The other provinces and territories do not have the explicit constitutional obligation to pass their laws in the two official languages. It is necessary, therefore, to consult the laws of each jurisdiction to understand the situation.

Federal law

Part I of the Official Languages Act of Canada only contains section 4, which guarantees the usage of both French and English in Parliament, while also requiring the simultaneous translation of proceedings, while ensuring that all official reports are bilingual. 

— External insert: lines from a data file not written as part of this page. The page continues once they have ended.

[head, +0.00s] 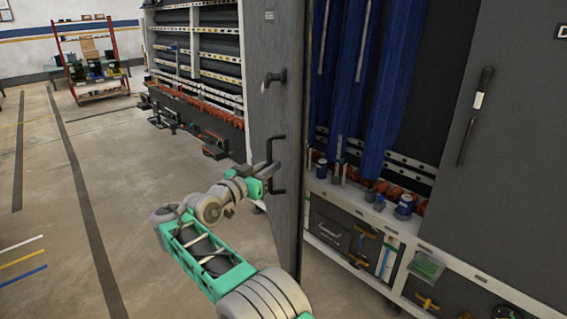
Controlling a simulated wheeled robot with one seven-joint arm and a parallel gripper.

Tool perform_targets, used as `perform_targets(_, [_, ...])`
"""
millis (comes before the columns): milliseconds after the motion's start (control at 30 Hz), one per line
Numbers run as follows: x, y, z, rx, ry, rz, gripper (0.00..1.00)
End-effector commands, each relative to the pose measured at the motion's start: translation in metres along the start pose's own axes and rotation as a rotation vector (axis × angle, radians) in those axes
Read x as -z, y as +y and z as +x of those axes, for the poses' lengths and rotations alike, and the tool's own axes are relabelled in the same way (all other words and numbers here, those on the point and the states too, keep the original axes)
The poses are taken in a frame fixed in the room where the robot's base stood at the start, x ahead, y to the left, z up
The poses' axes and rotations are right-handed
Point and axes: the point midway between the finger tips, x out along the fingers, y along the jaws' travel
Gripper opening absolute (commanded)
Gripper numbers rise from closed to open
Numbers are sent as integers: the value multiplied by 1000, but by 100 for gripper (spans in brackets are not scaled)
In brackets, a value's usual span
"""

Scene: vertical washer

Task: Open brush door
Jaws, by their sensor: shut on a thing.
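A tall dark grey door (270,60) stands swung open, seen nearly edge-on in the middle of the head view. It has a small black knob latch (274,79) higher up and a black bar handle (279,165) lower down. My gripper (270,172) is at the lower bar handle, on the left side of the door, shut on it. The fingertips are small in view and partly merge with the handle. Behind the door, the open bay shows blue vertical brushes (352,85) in the machine.
A second grey door (505,130) with a long black handle (474,115) is shut at the right. Cans (403,207) stand on the ledge inside the bay. A red-framed shelf (92,62) stands far left. The floor (60,210) at left is clear.

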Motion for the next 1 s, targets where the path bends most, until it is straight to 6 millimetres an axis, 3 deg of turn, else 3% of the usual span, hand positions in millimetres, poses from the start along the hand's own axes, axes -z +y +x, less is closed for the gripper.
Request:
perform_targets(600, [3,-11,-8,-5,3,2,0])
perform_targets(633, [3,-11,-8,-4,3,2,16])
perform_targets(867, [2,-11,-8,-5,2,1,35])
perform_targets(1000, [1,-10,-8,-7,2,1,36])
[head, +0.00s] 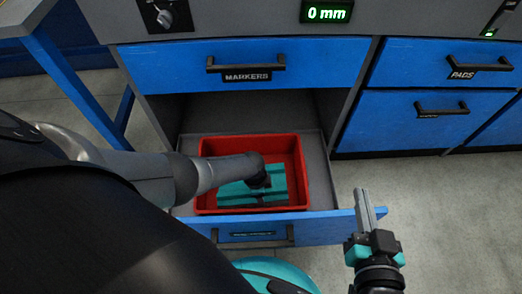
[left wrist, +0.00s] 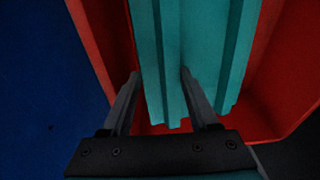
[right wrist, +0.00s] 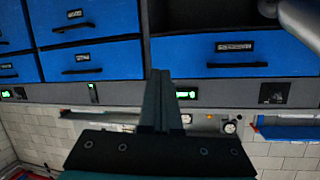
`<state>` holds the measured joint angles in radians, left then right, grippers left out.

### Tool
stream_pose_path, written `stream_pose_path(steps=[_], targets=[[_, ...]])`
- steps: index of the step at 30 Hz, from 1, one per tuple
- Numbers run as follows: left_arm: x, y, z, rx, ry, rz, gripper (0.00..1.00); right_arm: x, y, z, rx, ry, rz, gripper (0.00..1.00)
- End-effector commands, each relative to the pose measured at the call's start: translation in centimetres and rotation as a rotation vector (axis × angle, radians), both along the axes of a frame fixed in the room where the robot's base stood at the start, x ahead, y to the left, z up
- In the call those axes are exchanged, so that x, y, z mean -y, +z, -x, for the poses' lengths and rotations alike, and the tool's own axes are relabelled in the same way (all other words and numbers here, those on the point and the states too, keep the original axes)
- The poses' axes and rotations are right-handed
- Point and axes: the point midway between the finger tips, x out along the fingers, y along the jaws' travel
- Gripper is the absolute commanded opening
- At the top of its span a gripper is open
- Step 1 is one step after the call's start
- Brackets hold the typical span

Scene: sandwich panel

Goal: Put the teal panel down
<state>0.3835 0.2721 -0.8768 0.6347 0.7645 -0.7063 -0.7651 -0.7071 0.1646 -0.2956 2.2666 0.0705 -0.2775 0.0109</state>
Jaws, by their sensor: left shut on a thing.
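The teal panel (head: 238,200) is a ribbed piece inside a red bin (head: 302,170), partly hidden under my left wrist in the head view. In the left wrist view the panel (left wrist: 205,40) runs between the two fingers of my left gripper (left wrist: 160,82), which is shut on it. The red bin (left wrist: 290,85) walls show on both sides of the panel there. I cannot tell whether the panel touches the bin floor. My right gripper (head: 366,210) is away to the right of the drawer, empty, with its fingers together; they also show together in the right wrist view (right wrist: 158,85).
The red bin stands in a pulled-out drawer with a blue front (head: 335,226). A closed MARKERS drawer (head: 310,63) is above it, and closed blue drawers, one marked PADS (head: 425,65), are at the right. A green display (head: 327,12) reads 0 mm. Open floor lies at the right.

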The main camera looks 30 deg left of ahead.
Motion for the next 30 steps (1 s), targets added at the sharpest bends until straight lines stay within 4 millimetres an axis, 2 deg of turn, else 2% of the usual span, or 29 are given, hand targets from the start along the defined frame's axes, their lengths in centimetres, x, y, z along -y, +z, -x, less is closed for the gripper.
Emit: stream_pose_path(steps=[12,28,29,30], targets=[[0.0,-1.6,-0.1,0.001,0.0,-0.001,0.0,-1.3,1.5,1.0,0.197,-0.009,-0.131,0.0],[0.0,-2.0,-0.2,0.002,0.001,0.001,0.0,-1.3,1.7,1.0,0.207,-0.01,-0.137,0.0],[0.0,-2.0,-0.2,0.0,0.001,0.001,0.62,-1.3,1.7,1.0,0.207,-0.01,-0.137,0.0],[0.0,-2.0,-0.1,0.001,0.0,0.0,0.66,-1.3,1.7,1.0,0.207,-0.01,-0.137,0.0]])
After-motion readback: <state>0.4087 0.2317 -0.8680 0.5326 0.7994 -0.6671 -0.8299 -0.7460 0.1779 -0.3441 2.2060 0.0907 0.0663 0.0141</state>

Part II of the Official Languages Act of Canada governs the language of “Legislative Act and Others." Section 5 requires keeping archives, reports, and parliamentary minutes bilingual. Section 6 requires bilingual laws. Section 7 obliges bilingualism of enforcement texts and executive orders of public and general nature, to the exclusion of Territorial orders and actions taken by Aboriginal organizations. Section 8 extends the bilingual requirement to documents originating from a federal institution which has been deposited with the Senate or the House of Commons. Section 9 targets the procedural regulations and practices of federal courts. Section 10 concerns international and sometimes provincial  treaties. Section 11 targets government notices and announcements that are published in primarily French or English, or in bilingual format in a widespread publication within a region. Section 12 deals with acts “that are addressed to the public and are supposed to originate from a federal institution.” Lastly, section 13 requires the bilingualism of each publication as well as the equal value of each.